Aim
Each line containing the word "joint" must be reported.

Entries from a robot dataset

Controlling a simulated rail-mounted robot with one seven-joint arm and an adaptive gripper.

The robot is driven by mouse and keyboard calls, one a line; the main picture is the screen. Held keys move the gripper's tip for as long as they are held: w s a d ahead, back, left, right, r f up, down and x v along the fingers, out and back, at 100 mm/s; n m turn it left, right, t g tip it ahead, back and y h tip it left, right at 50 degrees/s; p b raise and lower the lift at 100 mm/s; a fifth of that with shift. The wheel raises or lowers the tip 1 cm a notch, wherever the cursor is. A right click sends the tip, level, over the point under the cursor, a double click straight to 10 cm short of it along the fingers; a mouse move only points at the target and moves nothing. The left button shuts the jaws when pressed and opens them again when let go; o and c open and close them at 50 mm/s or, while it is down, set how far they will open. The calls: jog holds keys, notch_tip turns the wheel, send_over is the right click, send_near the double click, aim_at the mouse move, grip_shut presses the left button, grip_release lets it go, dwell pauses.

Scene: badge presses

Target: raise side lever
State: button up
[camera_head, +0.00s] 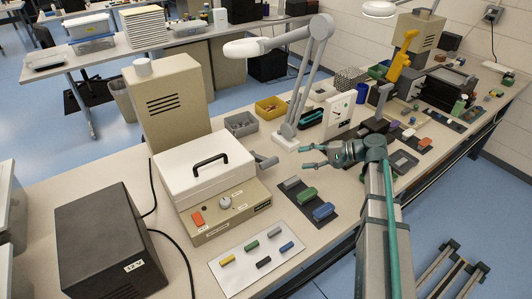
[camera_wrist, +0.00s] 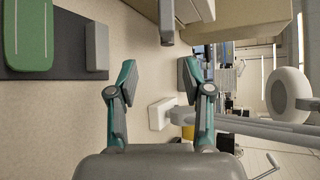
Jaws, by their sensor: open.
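The press (camera_head: 222,195) is a beige base with a white lid and a black handle on top. Its side lever (camera_head: 266,161) is a short grey arm sticking out from the right side of the press. In the wrist view the grey lever (camera_wrist: 166,22) shows at the top, ahead of the fingers. My gripper (camera_head: 306,157) is open and empty, to the right of the lever and apart from it. In the wrist view my gripper (camera_wrist: 158,80) has its teal fingers spread, with bare table between them.
A lamp base (camera_head: 286,141) stands close behind my gripper. A dark mat with green (camera_head: 306,195) and blue (camera_head: 323,211) blocks lies in front of it. A white card (camera_head: 257,262) with coloured pieces lies before the press. A black box (camera_head: 108,240) is at the left.

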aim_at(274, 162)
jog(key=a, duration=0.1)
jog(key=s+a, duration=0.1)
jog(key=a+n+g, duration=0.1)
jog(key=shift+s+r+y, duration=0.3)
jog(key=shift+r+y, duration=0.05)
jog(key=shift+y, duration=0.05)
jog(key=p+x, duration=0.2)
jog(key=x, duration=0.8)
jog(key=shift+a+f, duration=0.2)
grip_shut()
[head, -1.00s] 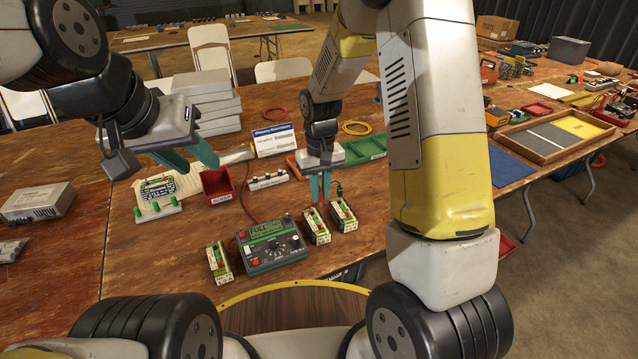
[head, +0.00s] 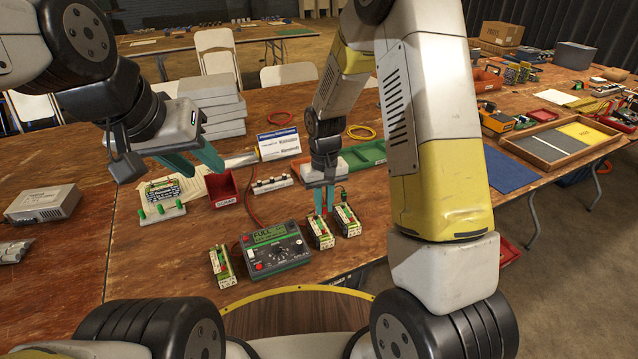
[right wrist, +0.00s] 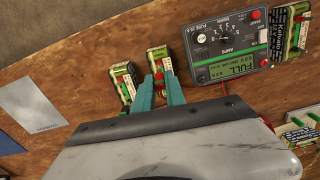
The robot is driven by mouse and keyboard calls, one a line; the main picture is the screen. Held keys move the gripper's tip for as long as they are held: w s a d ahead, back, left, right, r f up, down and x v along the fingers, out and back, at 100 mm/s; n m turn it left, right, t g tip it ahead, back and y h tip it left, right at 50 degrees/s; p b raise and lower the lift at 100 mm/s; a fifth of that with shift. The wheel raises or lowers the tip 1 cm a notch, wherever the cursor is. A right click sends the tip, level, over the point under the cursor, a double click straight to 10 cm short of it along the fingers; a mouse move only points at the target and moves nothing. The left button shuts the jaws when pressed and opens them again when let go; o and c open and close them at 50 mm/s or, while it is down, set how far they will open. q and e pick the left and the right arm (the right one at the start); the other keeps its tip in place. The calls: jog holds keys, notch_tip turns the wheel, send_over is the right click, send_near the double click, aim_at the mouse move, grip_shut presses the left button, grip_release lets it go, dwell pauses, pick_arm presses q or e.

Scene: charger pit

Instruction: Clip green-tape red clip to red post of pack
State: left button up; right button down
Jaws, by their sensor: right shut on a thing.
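My right gripper (head: 324,210) points down just above the middle pack (head: 320,234). In the right wrist view, its teal fingers (right wrist: 159,88) are shut on a small red clip (right wrist: 159,77), mostly hidden between them; I cannot make out its tape. Whether the clip touches the post I cannot tell. My left gripper (head: 207,173) is open and empty, above the table by the red bin (head: 222,188).
A green tester (head: 272,250) reading FULL stands left of the middle pack. Another pack (head: 346,221) is close on its right, and one (head: 221,264) lies left of the tester. A white board with green knobs (head: 163,212) and a label stand (head: 278,143) are farther back.

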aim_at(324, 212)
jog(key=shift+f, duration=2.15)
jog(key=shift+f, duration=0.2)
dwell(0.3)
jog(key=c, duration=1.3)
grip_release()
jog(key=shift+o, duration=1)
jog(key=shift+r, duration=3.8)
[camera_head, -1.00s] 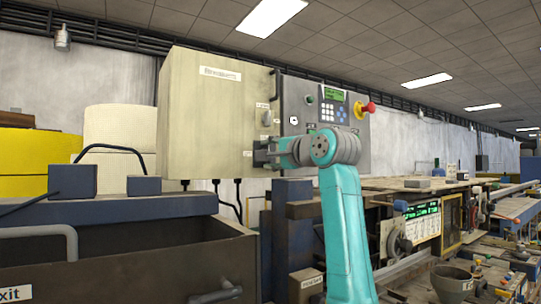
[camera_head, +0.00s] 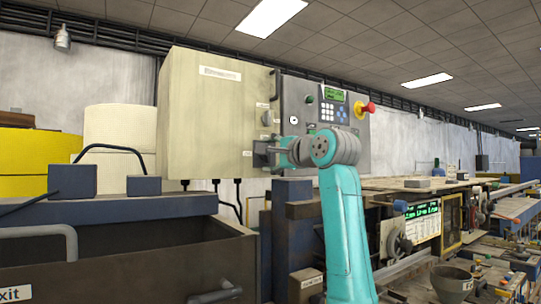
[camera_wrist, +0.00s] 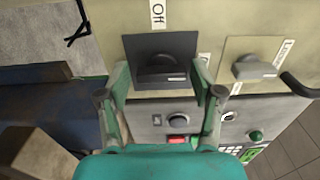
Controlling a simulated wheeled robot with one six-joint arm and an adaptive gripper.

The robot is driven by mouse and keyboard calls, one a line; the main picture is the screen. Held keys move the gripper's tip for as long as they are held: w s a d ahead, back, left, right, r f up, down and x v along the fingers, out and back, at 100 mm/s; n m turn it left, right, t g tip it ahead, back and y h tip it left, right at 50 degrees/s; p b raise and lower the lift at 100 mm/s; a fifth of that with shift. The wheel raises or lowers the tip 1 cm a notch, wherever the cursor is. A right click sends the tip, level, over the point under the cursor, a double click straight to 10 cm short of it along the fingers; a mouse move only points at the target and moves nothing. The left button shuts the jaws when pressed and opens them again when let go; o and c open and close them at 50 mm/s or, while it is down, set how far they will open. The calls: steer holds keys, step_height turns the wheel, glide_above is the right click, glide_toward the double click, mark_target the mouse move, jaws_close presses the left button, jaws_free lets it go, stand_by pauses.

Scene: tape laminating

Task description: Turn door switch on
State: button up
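A dark rotary switch (camera_wrist: 160,68) on a dark square plate sits on the beige cabinet face, beside a label reading "Off" in the wrist view. My gripper (camera_wrist: 160,78) is open, with one green finger on each side of this switch; I cannot tell whether they touch it. In the head view my gripper (camera_head: 266,149) is at the lower right side of the beige cabinet (camera_head: 205,120) and hides most of the switch.
A second, lighter knob (camera_wrist: 255,66) sits to the right of the dark switch. A grey control panel (camera_head: 325,115) with a red button (camera_head: 364,108) adjoins the cabinet. A dark open bin (camera_head: 120,260) stands in front at the left.

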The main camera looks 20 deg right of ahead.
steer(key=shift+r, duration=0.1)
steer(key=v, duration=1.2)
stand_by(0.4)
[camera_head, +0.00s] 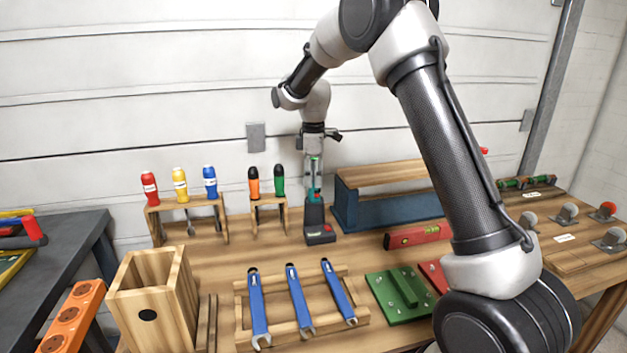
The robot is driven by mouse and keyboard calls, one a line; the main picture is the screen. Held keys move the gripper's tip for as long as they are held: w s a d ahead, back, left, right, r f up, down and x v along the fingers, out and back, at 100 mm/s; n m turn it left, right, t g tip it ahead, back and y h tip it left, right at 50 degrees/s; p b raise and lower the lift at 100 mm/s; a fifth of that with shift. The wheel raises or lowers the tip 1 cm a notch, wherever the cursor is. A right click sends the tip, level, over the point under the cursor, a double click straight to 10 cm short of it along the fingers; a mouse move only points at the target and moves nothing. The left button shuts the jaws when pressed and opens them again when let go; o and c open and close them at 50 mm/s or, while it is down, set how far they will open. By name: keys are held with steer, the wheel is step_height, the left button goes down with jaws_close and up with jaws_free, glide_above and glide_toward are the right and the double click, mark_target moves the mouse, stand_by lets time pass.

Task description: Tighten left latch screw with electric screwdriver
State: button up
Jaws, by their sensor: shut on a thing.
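My gripper (314,160) points down above the workbench and is shut on the upper part of a teal and dark electric screwdriver (314,181). I cannot tell whether this block is part of the tool or a stand. Small metal latch-like fittings with round knobs, grey (570,211) and red (607,208), are at the far right. Their screws are too small to make out, and I cannot tell which is the left latch.
Racks hold red (149,187), yellow and blue screwdrivers, and orange and green ones (279,181). A blue toolbox (395,212) and red level (418,236) lie right of my gripper. Blue wrenches (298,300), a wooden box (150,300) and a green plate (400,294) fill the front.

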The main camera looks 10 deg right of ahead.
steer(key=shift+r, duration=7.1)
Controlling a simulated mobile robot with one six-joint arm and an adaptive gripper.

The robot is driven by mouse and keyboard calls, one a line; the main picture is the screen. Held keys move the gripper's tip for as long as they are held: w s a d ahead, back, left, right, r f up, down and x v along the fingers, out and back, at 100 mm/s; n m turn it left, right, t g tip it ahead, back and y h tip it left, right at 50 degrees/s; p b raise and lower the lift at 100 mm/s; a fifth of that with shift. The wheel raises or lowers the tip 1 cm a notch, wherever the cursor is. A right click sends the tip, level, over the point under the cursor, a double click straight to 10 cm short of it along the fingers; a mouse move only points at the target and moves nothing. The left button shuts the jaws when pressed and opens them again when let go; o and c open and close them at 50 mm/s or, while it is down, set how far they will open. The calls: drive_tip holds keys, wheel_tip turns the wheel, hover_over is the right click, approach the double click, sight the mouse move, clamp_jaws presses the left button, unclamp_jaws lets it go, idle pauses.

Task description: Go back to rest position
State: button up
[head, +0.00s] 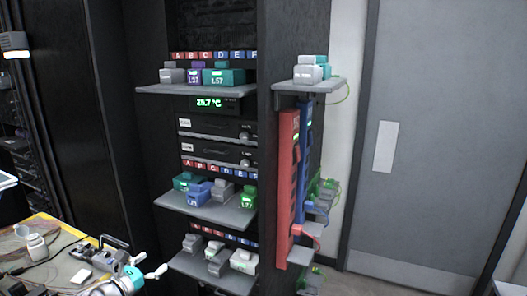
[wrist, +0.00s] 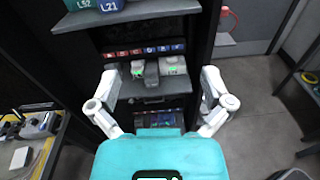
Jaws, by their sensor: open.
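My gripper (wrist: 159,78) is open in the wrist view, its two white fingers spread wide with nothing between them. Its teal body fills the bottom of that view. In the head view my gripper (head: 138,258) is at the lower left, in front of the rack and beside the yellow-topped bench. Beyond the fingers, in the wrist view, is the lower rack shelf (wrist: 133,88) with grey modules (wrist: 151,72) on it. The same lower shelf (head: 205,273) shows in the head view, apart from the gripper.
The middle shelf (head: 205,208) and upper shelf (head: 195,90) hold coloured modules. A side shelf (head: 312,87) juts out above a red panel (head: 288,190). The cluttered bench (head: 50,260) is at the lower left. Open floor (wrist: 255,75) lies to the right in the wrist view.

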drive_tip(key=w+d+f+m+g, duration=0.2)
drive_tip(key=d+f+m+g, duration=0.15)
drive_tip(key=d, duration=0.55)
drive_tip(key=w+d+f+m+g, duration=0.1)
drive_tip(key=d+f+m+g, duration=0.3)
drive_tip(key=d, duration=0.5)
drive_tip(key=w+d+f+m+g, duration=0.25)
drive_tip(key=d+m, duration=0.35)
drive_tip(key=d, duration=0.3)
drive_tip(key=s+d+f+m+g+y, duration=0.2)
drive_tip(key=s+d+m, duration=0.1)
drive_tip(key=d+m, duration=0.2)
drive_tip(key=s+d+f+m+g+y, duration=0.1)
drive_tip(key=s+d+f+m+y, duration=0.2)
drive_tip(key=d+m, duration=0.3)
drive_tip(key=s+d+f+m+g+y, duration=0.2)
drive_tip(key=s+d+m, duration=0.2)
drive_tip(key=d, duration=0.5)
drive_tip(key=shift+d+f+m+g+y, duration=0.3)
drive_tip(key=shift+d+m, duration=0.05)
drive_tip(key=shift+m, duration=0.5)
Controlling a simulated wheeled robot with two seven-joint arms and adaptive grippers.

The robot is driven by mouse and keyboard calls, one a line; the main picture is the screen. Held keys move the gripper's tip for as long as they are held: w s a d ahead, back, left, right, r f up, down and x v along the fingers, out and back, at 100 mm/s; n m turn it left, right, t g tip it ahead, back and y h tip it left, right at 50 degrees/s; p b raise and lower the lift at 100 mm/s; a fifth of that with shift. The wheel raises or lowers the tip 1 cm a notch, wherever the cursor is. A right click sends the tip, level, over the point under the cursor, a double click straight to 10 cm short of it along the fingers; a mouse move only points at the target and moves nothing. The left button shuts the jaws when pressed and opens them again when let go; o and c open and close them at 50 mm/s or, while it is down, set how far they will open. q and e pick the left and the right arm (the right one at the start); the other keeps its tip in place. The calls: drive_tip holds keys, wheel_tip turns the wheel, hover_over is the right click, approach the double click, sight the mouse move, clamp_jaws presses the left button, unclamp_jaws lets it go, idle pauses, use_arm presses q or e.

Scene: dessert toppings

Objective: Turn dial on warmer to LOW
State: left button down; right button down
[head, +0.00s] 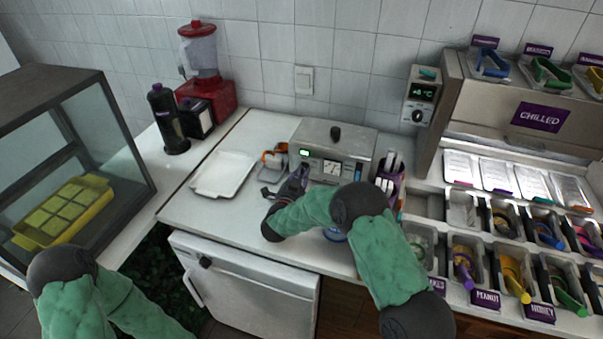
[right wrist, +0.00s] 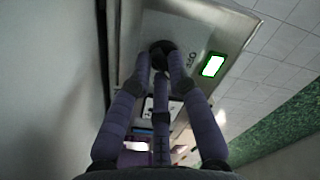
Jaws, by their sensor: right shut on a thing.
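The warmer (head: 328,131) is a silver box with a black lid knob, standing on the white counter near the wall. Its front panel has a lit green indicator and a gauge. My right gripper (head: 303,168) reaches the left part of this panel. In the right wrist view, its purple fingers (right wrist: 162,68) are closed around a dark round dial (right wrist: 160,47). An "OFF" marking (right wrist: 190,60) shows beside the dial, and the green indicator (right wrist: 213,65) glows farther right. The fingers partly cover the dial, so its setting cannot be read. My left gripper is out of view.
A white tray (head: 223,190) lies left of the warmer, with a small orange-and-grey item (head: 274,158) between them. A purple holder (head: 391,178) with utensils stands close on the right. Topping bins fill the far right; a red blender (head: 205,92) stands at back left.

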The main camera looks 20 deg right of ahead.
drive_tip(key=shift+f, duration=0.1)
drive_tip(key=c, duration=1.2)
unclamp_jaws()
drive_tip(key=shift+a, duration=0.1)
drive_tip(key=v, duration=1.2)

Solved problem
Controlling a simulated rail-mounted robot with one seven-joint arm and an adaptive gripper.
Controlling a simulated wheeled robot with one six-joint arm and an adaptive gripper.
Controlling a simulated mobile robot with one six-joint arm and an adaptive gripper.
Controlling a simulated wheeled robot with two seven-joint arms and adaptive grippers.

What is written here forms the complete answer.